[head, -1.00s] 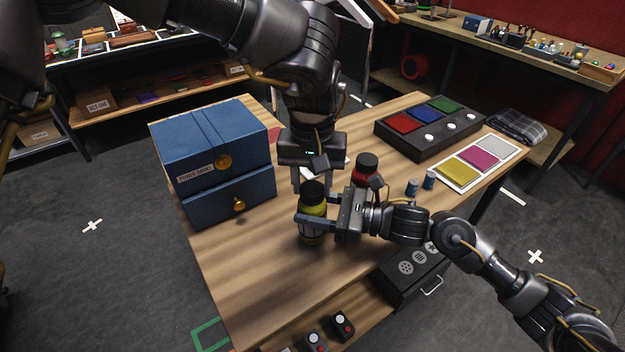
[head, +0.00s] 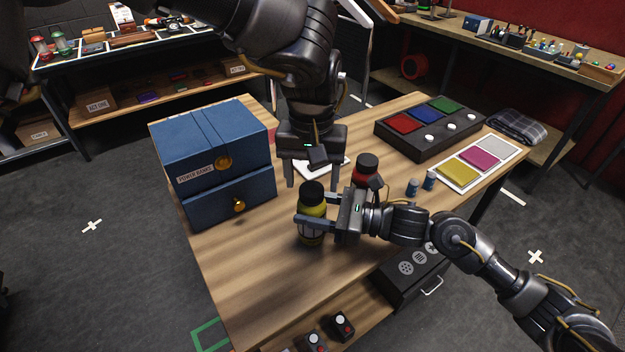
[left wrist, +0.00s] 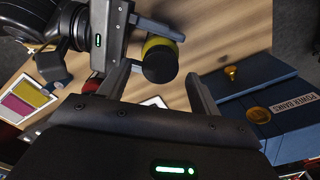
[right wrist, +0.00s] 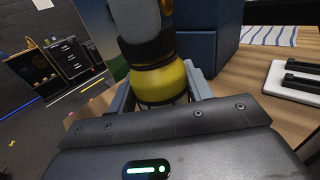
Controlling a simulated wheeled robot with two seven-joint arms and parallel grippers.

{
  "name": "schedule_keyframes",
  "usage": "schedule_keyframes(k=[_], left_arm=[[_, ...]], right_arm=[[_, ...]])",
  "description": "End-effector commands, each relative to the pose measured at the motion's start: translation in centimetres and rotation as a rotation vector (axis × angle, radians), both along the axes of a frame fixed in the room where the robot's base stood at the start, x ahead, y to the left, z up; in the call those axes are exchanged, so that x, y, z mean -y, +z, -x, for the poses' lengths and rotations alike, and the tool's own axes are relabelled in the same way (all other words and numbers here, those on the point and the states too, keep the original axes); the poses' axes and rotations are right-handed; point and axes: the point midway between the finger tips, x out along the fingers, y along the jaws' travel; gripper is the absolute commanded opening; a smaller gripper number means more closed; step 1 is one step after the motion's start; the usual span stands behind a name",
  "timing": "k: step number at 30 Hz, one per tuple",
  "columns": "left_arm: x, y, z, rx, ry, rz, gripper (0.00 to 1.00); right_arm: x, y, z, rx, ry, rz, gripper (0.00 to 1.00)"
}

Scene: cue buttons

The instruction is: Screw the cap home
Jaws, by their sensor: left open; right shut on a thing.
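A yellow bottle (head: 312,212) with a black cap (head: 313,191) stands upright on the wooden table. My right gripper (head: 312,226) is shut on the bottle's body from the right; the yellow bottle (right wrist: 160,85) also fills the right wrist view between the fingers. My left gripper (head: 311,172) points down, open and empty, just behind and above the cap. In the left wrist view the black cap (left wrist: 159,66) lies between and beyond the open fingers, apart from them. A pale finger shape partly hides the cap (right wrist: 148,48) in the right wrist view.
A blue two-part box (head: 225,160) stands left of the bottle. A red bottle with a black cap (head: 367,162) stands close behind the right gripper. Two small blue-grey cylinders (head: 413,187), a button panel (head: 430,128) and a colour card (head: 478,163) lie to the right. The front table area is clear.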

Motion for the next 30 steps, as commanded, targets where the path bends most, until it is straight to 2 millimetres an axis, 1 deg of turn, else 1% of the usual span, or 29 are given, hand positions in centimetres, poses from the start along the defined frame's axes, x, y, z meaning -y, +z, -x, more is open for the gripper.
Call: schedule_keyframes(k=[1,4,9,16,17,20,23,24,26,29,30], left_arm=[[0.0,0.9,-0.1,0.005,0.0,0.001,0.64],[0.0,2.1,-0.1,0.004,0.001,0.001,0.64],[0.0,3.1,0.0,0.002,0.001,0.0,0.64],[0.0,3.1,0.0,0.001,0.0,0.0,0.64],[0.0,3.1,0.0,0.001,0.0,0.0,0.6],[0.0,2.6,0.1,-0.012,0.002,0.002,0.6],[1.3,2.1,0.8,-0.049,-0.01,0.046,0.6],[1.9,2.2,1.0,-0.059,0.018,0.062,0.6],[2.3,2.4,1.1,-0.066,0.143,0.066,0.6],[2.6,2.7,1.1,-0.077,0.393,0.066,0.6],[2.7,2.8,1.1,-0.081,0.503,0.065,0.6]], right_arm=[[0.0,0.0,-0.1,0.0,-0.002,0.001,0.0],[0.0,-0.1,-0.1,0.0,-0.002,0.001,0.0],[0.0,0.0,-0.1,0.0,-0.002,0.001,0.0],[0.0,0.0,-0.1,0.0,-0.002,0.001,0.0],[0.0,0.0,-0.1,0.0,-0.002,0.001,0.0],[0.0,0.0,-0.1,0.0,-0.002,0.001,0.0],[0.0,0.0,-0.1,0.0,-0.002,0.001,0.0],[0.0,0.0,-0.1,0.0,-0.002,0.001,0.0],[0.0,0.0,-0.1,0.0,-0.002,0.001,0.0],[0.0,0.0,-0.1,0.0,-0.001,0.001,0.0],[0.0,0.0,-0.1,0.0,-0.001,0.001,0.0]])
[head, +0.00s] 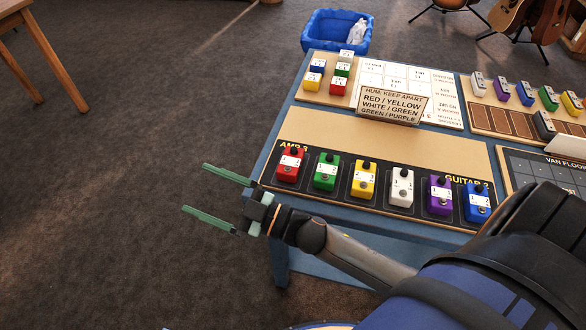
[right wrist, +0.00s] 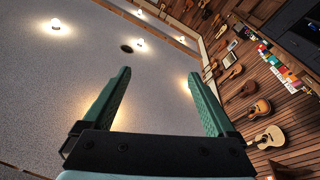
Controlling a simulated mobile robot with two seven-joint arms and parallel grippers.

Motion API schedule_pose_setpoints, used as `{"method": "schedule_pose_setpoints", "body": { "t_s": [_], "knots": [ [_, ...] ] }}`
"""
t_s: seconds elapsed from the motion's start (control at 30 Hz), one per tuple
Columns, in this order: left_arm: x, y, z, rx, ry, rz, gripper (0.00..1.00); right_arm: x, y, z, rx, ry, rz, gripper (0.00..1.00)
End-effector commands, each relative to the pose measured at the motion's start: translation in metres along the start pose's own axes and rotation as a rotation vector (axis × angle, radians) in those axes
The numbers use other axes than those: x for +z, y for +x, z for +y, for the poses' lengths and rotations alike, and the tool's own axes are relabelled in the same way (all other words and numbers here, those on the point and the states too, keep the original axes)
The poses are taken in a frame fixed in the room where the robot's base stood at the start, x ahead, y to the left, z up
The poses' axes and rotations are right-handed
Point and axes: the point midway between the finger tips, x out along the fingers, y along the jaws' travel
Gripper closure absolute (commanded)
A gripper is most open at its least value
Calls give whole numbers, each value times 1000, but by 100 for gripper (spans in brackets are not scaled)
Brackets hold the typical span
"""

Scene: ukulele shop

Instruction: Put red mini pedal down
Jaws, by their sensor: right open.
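The red mini pedal (head: 290,163) stands upright at the left end of a black board (head: 322,196) marked AMP and GUITAR. To its right on the same board, in order, stand a green (head: 326,171), a yellow (head: 362,179), a white (head: 401,186), a purple (head: 439,195) and a blue pedal (head: 477,201). My right gripper (head: 195,188) is open and empty, out past the table's left edge and apart from the red pedal. The right wrist view also shows its spread fingers (right wrist: 158,74) with nothing between them. My left gripper is not in view.
More pedals (head: 525,93) stand at the right. A blue bin (head: 337,30) is beyond the table.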

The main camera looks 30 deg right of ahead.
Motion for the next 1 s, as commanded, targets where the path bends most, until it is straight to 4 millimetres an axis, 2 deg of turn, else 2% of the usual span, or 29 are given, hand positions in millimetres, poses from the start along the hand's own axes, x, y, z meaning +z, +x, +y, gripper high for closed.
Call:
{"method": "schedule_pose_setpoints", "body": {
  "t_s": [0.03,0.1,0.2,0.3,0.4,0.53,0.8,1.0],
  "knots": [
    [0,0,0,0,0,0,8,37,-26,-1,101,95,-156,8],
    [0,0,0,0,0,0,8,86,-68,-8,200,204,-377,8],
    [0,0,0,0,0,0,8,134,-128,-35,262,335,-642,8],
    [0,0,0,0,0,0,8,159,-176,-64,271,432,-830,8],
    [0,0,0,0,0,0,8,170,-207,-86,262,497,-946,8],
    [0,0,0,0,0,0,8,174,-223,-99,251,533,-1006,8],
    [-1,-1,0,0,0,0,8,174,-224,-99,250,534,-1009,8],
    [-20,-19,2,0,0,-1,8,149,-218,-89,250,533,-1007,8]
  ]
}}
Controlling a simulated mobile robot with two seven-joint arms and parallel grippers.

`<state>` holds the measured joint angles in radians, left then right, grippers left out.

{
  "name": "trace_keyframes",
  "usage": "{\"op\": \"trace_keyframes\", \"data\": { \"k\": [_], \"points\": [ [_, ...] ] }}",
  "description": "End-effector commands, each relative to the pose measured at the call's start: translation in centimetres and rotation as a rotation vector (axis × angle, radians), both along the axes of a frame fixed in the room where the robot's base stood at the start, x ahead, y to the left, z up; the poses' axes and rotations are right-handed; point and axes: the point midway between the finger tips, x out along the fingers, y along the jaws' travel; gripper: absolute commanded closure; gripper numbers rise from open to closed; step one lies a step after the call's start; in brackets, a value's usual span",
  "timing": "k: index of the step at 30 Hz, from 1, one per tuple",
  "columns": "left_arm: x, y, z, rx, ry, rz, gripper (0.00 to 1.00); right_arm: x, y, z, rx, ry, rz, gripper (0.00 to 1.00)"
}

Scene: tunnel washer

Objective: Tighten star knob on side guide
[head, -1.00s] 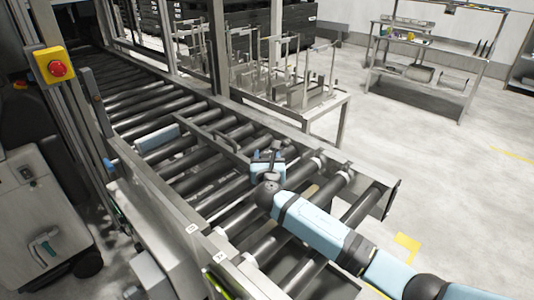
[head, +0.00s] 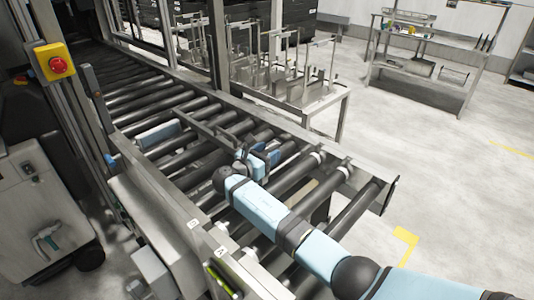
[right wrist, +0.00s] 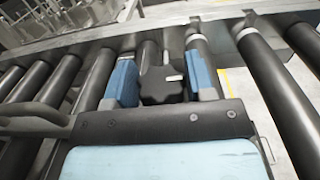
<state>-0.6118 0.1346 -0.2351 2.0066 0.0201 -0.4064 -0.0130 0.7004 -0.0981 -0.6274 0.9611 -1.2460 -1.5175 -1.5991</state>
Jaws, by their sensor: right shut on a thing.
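The black star knob (right wrist: 162,86) shows in the right wrist view between the blue fingers of my right gripper (right wrist: 163,82). The gripper is shut on the knob. In the head view my right gripper (head: 258,160) is low over the conveyor rollers, and its own wrist partly hides it; I cannot make out the knob there. The side guide (head: 208,133) appears as a grey metal bar running over the rollers up to the gripper. My left gripper is not in view.
Dark rollers (head: 172,158) fill the conveyor between metal side rails. A yellow box with a red emergency button (head: 58,65) stands at the left. A metal rack (head: 300,100) is behind the conveyor.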

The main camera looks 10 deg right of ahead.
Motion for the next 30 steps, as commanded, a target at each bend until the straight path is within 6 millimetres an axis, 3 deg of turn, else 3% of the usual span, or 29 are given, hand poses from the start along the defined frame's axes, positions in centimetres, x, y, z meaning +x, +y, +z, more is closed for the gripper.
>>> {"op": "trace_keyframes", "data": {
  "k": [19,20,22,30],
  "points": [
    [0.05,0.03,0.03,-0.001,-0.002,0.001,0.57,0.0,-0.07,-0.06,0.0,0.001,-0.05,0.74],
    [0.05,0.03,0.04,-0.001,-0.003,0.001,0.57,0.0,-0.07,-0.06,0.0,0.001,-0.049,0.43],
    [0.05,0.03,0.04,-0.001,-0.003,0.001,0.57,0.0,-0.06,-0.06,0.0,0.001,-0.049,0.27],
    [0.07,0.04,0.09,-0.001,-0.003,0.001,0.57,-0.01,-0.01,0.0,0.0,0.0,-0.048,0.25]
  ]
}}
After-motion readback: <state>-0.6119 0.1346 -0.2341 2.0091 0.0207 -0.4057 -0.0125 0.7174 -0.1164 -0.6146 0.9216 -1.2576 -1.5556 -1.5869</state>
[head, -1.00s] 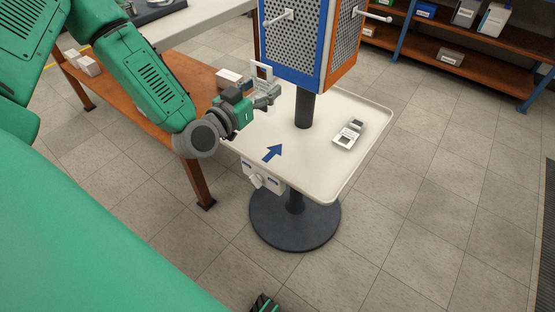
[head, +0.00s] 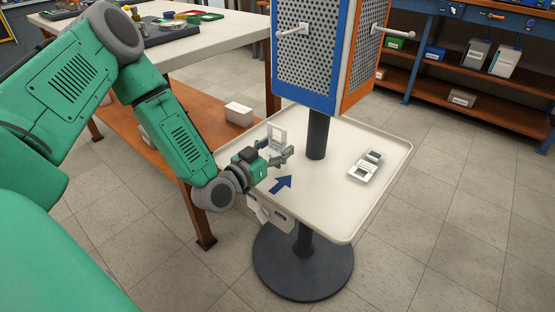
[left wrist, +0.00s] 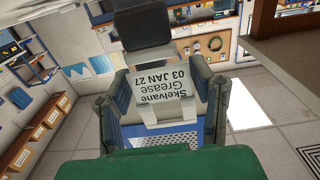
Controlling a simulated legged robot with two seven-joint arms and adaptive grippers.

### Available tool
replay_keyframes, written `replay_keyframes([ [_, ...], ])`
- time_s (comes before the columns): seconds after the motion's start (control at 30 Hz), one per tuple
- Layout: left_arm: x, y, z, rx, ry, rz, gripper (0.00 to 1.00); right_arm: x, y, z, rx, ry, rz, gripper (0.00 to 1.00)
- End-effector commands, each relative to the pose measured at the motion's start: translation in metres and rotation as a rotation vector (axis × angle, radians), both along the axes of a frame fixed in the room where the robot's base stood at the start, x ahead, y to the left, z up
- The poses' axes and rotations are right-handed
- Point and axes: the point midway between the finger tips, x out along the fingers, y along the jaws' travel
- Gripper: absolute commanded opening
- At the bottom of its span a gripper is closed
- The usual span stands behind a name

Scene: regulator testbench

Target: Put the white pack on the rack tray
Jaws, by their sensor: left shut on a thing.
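The white pack (left wrist: 162,84) is between the fingers of my left gripper in the left wrist view. Its label reads "Skelvane Grease 03 JAN 27". In the head view the pack (head: 276,133) stands up pale above my left gripper (head: 280,154), which is shut on it. Gripper and pack are over the left part of the white rack tray (head: 335,213), behind a blue arrow (head: 283,184) on its surface. I cannot tell whether the pack touches the tray. My right gripper is not in view.
Another white and grey pack (head: 365,167) lies on the tray's right side. A dark post (head: 318,135) rises from the tray to a blue and orange perforated rack (head: 309,45) with pegs. A workbench (head: 215,40) stands at the left. The tray's front is clear.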

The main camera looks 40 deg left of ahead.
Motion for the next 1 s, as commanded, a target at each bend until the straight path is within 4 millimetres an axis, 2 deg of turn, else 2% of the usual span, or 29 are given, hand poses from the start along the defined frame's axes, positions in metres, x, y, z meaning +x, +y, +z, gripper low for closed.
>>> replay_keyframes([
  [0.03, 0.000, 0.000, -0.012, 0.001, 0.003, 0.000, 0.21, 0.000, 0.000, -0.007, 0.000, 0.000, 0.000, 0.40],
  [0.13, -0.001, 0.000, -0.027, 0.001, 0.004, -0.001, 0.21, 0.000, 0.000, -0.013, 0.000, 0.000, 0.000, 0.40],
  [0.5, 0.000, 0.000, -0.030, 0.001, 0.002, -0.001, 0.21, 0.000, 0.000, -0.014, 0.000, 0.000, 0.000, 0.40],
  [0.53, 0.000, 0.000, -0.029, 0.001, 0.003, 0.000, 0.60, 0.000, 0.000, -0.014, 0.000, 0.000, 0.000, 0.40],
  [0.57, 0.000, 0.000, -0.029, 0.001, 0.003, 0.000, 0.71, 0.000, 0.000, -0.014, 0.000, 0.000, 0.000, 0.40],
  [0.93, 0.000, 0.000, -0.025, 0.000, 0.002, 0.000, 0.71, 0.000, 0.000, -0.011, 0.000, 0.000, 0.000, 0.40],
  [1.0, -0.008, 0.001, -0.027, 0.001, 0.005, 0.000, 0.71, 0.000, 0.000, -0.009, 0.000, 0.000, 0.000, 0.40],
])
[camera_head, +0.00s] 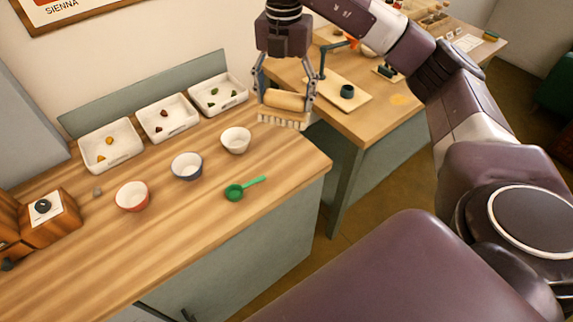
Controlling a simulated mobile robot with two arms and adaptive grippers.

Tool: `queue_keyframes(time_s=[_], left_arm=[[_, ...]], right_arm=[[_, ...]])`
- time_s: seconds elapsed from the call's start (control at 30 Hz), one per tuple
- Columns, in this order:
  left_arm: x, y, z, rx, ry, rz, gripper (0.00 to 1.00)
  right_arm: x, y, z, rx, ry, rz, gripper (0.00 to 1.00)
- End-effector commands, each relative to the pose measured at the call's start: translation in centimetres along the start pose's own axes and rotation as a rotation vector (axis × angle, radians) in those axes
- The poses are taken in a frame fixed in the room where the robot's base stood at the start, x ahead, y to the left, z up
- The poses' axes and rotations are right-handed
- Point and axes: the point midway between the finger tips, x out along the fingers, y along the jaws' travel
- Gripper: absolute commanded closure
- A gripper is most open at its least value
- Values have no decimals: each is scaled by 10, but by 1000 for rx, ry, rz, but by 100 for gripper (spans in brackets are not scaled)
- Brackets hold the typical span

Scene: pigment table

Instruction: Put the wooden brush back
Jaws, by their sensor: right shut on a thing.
---
— EXERCISE REQUIREMENTS —
Of all the entries above, repeat only the lines from the line that has "- The usual span stands behind a name" to the line that has "Target: Put the white pack on the rack tray", both lines included, exactly.

— ANSWER TO THE TASK —
- The usual span stands behind a name

Scene: regulator testbench

Target: Put the white pack on the rack tray

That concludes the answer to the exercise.